## Task prompt
In the data, extract each line that holds the string "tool".

## Raw data
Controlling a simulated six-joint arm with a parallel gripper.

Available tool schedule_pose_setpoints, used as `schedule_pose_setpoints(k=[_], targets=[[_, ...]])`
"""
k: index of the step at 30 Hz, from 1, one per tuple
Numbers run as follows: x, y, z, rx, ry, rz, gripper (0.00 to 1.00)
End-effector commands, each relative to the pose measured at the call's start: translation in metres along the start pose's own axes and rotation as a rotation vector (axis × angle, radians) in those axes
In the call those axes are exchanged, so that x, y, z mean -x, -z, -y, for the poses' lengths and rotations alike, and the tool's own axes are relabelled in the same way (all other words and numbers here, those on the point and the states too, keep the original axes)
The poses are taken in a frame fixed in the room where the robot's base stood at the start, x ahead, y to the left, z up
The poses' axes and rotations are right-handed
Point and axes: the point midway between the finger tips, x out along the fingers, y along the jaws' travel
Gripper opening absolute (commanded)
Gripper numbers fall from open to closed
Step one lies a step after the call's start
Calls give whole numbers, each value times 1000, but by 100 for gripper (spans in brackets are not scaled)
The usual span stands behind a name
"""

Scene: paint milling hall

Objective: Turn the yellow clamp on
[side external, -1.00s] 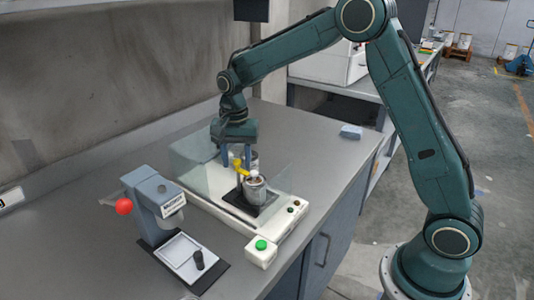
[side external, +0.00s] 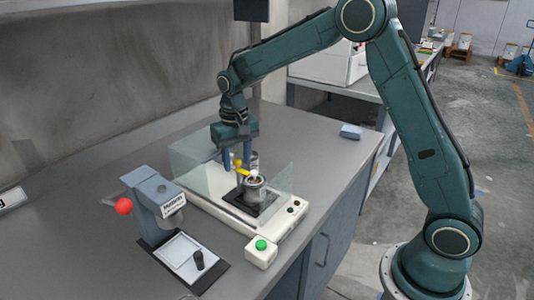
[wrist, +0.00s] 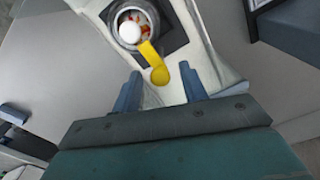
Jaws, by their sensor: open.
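The yellow clamp (side external: 241,172) is a small lever over a metal can (side external: 255,188) in a glass-walled white machine (side external: 231,215). In the wrist view the yellow clamp (wrist: 152,62) reaches from the can's mouth toward my gripper, ending in a round tip. My gripper (side external: 236,163) points down behind the clamp, inside or just above the glass walls. In the wrist view my gripper (wrist: 158,88) is open, with one blue finger on each side and the clamp's tip near the gap between them. I cannot tell whether a finger touches it.
A green button box (side external: 261,251) adjoins the machine's front. A grey press with a red knob (side external: 124,206) stands at the left. Clear glass panels (side external: 280,187) surround the can. A small blue block (side external: 351,132) lies near the right table edge.

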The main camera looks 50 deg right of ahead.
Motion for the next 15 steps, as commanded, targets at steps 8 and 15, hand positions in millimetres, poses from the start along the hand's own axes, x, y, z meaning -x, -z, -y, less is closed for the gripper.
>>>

## Final result
Available tool schedule_pose_setpoints, used as `schedule_pose_setpoints(k=[_], targets=[[_, ...]])`
In the call those axes are exchanged, so that x, y, z mean -x, -z, -y, for the poses' lengths and rotations alike, and the tool's own axes are relabelled in the same way (all other words and numbers here, those on the point and the states too, keep the original axes)

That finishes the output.